--- Start ---

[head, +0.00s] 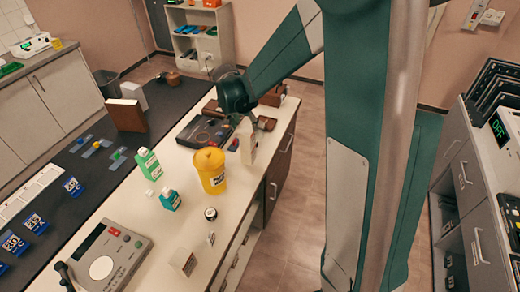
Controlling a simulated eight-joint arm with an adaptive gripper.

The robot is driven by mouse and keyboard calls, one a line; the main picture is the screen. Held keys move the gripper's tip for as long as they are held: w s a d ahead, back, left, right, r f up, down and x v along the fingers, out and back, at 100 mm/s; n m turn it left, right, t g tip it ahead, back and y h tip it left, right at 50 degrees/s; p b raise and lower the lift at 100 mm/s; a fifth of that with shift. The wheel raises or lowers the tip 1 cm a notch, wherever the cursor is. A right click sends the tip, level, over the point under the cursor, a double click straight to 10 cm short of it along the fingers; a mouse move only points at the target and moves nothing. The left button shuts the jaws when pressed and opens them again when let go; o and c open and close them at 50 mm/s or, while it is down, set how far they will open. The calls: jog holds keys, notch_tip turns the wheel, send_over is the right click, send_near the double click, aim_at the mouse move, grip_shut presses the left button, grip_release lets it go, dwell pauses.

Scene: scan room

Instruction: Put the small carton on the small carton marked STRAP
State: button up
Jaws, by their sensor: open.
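A small pale carton (184,262) with a printed label stands near the front edge of the white counter. A taller pale carton (249,142) with a dark mark stands at the counter's right side, just below my gripper. The print on both is too small to read, so I cannot tell which one is marked STRAP. My gripper (240,118) is open at the end of the green arm, over the far part of the counter by the taller carton. Its fingertips are small and partly hidden, and I cannot tell whether they touch that carton.
A yellow tub (210,172), a green bottle (149,163), a teal bottle (170,200) and a small round jar (210,214) stand mid-counter. A grey device (112,256) is at front left. A dark tray (203,132) lies near the gripper. Bare counter lies around the labelled carton.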

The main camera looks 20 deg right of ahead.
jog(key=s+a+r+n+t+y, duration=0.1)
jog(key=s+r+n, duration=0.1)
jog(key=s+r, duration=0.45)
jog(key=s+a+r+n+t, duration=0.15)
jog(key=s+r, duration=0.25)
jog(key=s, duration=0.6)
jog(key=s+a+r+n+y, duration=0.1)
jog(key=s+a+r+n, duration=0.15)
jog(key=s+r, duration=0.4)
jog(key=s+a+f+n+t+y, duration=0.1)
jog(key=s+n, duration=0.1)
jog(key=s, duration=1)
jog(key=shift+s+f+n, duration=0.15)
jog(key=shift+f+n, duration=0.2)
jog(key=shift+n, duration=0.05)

--- End ---

- What is asked
Pick out the lines above containing the word "button", then copy them.

- Worked solution
The robot is driven by mouse and keyboard calls, one a line; the main picture is the screen. Held keys move the gripper's tip for as long as they are held: w s a d ahead, back, left, right, r f up, down and x v along the fingers, out and back, at 100 mm/s; n m turn it left, right, t g tip it ahead, back and y h tip it left, right at 50 degrees/s; p b raise and lower the lift at 100 mm/s; a fifth of that with shift. The wheel raises or lowers the tip 1 cm a notch, wherever the cursor is. A right click sends the tip, level, over the point under the cursor, a double click straight to 10 cm short of it along the fingers; a mouse move only points at the target and moves nothing. The left button shuts the jaws when pressed and opens them again when let go; o and c open and close them at 50 mm/s or, while it is down, set how far they will open. The calls: jog holds keys, notch_tip turns the wheel, send_over is the right click, send_near the double click, aim_at the mouse move, grip_shut presses the left button, grip_release lets it go, dwell pauses.
State: button up

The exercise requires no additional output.